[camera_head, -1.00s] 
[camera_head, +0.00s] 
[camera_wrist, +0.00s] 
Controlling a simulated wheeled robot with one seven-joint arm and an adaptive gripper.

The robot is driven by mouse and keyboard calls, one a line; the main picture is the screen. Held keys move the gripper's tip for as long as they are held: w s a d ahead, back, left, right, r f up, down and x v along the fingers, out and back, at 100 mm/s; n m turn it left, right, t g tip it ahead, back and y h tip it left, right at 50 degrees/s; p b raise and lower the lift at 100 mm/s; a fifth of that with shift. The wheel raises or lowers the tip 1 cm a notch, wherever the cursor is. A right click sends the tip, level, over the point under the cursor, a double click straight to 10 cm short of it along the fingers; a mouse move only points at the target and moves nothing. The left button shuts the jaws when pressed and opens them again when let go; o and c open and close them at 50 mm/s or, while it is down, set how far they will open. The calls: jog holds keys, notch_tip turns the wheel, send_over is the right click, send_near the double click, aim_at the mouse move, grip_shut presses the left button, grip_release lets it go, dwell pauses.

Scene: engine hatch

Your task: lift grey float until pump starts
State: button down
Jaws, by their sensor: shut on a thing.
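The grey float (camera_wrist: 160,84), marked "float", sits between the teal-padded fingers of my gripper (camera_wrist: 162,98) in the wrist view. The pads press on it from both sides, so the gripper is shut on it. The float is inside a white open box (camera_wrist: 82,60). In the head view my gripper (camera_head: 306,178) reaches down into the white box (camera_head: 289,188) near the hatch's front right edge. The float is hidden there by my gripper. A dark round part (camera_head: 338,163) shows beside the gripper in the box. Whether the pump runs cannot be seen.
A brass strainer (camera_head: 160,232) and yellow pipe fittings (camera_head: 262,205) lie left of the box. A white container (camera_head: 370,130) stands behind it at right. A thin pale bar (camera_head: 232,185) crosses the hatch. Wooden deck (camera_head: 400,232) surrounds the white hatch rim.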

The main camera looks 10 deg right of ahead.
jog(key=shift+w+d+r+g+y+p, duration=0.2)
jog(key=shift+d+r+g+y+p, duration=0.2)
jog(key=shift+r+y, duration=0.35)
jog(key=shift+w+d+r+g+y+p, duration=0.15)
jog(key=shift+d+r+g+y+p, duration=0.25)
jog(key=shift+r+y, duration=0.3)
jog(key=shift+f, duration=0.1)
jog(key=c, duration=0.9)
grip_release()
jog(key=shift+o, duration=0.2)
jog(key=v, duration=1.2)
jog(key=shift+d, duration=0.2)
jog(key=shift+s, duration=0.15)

####

• [Directions] Nothing but the lines from the one with "[camera_wrist, +0.00s]" through the one with "Controlling a simulated" should be retyped; include both and keep them exact.

• [Exercise result]
[camera_wrist, +0.00s] 
Controlling a simulated wheeled robot with one seven-joint arm and an adaptive gripper.

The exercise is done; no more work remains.